- **What is expected**
Identify all lines below that hold "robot" and collect them.
── Data section ──
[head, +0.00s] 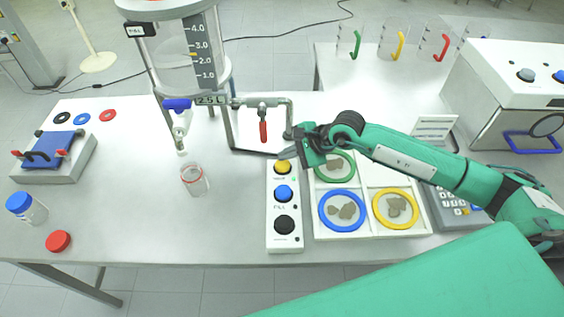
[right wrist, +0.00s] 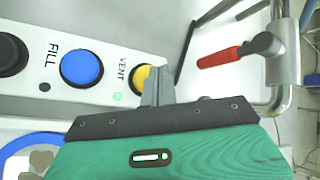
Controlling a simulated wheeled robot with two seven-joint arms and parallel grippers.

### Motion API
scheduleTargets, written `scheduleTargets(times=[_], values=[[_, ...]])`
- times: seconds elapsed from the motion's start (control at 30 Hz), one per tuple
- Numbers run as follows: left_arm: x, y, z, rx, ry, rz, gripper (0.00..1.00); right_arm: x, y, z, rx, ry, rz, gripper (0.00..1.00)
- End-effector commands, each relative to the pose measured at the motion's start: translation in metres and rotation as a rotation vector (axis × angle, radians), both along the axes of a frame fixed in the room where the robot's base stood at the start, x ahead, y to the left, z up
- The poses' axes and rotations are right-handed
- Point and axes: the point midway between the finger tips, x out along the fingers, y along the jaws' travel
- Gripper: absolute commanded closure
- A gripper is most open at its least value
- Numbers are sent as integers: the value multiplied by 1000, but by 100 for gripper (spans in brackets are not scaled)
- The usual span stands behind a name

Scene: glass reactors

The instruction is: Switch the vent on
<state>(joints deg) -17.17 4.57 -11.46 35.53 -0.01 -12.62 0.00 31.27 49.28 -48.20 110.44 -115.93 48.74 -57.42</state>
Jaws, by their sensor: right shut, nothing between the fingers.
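The white control box (head: 284,222) carries a yellow button (head: 283,167), a blue button (head: 284,193) and a black button (head: 284,224) in a row. In the right wrist view the yellow button (right wrist: 142,76) is labelled VENT and the small lamp (right wrist: 117,96) beside it glows green. The blue button (right wrist: 82,68) is labelled FILL and its lamp is dark. My right gripper (head: 287,153) is shut and empty, with its tips at the yellow button; they partly cover it in the right wrist view (right wrist: 158,86). Contact is unclear. My left gripper is not in view.
A glass reactor (head: 195,60) stands behind, with a pipe and red-handled valve (head: 263,130) near my right gripper. A sample tray (head: 370,236) with coloured rings lies right of the box. A small glass beaker (head: 195,181) stands to the left.

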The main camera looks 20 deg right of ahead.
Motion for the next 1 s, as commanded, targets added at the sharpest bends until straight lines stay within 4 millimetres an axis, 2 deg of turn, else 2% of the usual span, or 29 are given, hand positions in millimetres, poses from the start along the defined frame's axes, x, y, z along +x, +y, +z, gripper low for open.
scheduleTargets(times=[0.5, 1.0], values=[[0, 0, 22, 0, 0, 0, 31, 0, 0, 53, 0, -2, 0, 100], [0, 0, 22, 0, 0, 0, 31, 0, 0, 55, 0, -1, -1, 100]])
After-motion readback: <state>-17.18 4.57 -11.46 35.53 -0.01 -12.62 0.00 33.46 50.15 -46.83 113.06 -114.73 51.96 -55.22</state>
───
- **Complete answer**
Controlling a simulated wheeled robot with two seven-joint arms and parallel grippers.
- End-effector commands, each relative to the pose measured at the motion's start: translation in metres and rotation as a rotation vector (axis × angle, radians), both along the axes of a frame fixed in the room where the robot's base stood at the start, x ahead, y to the left, z up

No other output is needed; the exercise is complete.